▶ Goal: Show every line containing "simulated" by copying it.

▶ Data excerpts:
════════════════════
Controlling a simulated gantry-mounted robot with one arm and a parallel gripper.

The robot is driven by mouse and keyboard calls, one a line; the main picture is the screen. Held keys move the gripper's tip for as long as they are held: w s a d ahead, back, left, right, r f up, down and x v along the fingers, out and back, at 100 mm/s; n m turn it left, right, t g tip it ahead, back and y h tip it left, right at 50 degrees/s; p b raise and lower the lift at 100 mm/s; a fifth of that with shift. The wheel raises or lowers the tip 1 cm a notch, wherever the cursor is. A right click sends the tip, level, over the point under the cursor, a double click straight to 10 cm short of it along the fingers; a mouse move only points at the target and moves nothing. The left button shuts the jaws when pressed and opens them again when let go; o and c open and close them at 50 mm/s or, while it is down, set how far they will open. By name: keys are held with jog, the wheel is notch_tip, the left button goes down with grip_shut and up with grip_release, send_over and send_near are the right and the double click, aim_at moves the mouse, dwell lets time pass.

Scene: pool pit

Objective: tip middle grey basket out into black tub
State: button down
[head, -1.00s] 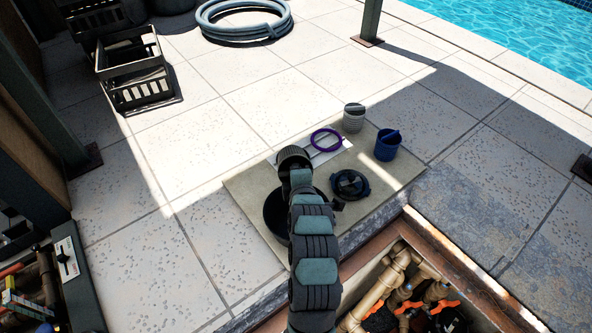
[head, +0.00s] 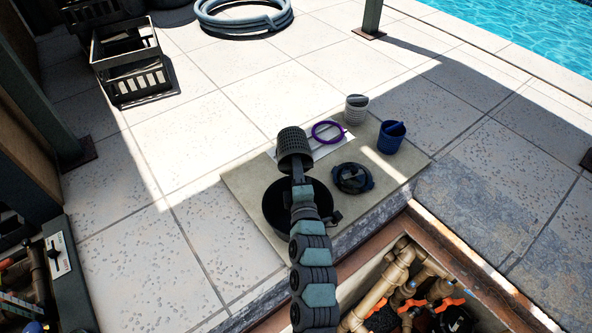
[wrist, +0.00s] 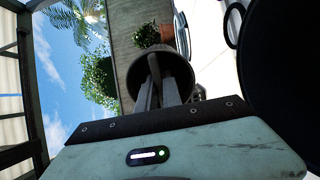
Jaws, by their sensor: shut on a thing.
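My gripper (head: 298,172) is shut on the dark grey mesh basket (head: 293,147). The basket is tilted well over, with its open end facing back toward my gripper and its closed end away. In the wrist view the fingers reach into the mouth of the basket (wrist: 183,70). The round black tub (head: 276,214) stands on the beige slab, partly hidden by my arm. The basket is held above the slab near the tub's far edge. In the wrist view the large dark shape of the tub (wrist: 290,70) fills the right side. The basket's inside is too dark to read.
A pale grey basket (head: 356,110), a blue basket (head: 390,140), a purple ring (head: 326,132) and a black lid (head: 352,178) lie right of the tub. The open pit with pipes (head: 405,280) is at the front.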

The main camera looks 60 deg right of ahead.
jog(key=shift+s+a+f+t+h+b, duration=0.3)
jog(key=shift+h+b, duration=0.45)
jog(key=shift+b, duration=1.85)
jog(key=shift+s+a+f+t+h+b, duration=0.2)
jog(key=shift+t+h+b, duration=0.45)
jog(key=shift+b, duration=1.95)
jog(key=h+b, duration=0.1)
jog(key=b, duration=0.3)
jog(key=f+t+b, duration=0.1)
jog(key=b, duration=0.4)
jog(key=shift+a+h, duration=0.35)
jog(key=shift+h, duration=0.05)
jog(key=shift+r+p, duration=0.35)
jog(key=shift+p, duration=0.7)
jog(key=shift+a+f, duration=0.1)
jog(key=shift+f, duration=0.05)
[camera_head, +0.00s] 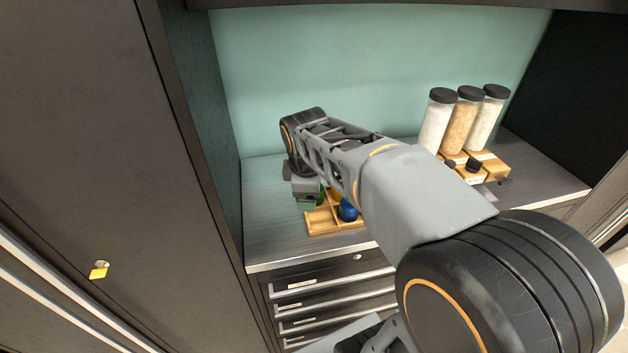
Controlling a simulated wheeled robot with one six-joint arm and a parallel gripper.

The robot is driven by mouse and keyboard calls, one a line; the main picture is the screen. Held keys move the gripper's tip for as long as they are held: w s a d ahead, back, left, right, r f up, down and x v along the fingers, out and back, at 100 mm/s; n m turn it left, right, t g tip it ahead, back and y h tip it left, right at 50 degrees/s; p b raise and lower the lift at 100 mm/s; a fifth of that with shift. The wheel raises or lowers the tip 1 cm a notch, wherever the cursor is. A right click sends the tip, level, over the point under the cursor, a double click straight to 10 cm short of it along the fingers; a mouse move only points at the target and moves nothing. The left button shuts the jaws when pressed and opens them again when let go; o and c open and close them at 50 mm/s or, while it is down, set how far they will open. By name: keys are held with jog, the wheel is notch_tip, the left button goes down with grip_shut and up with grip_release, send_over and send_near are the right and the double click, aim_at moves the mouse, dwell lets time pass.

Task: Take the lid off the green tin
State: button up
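A small patch of green (321,194), likely the green tin, shows at the back left of a wooden divided tray (322,228) on the counter. Most of it is hidden behind my arm and gripper, and I cannot make out its lid. My gripper (308,203) is low over the tray's left side, right beside the green patch. Its fingers are too small and covered to tell whether they are open or shut, or whether they touch the tin.
A blue round item (348,211) sits in the tray, partly behind my arm. Several black-lidded jars (437,122) stand on a wooden rack (490,165) at the right. A dark cabinet (110,170) borders the left. The counter (264,215) is clear left of the tray.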

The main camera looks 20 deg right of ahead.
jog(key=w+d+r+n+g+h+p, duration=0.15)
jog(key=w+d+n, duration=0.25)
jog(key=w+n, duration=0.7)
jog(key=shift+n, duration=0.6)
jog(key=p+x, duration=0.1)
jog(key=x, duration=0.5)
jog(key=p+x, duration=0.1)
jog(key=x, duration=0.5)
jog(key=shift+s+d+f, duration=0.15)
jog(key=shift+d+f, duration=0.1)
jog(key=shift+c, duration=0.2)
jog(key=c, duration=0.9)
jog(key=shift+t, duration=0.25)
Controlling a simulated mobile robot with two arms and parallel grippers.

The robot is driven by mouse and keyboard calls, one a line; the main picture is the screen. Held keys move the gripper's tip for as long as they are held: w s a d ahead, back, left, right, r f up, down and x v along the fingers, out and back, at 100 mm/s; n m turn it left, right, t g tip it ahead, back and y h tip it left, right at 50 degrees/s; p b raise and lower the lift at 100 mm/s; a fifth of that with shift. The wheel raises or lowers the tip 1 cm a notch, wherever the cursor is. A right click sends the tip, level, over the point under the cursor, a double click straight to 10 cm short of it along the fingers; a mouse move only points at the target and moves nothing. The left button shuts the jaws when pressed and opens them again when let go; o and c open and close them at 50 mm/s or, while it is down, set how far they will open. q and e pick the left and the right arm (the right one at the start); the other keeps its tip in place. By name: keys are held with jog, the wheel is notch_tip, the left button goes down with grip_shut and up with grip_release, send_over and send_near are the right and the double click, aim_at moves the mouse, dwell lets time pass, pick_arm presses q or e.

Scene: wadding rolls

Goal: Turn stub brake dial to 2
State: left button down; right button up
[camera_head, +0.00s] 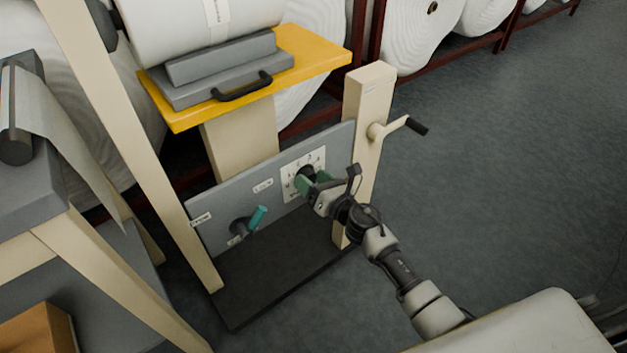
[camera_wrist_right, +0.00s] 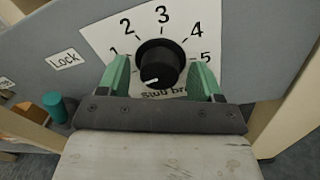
════════════════════
▶ Output of the task:
Controlling a simulated gantry-mounted robot with one arm and a parallel gripper.
Controlling a simulated wheeled robot with one six-joint arm and a parallel gripper.
Controlling a simulated mobile robot with two arms and parallel grippers.

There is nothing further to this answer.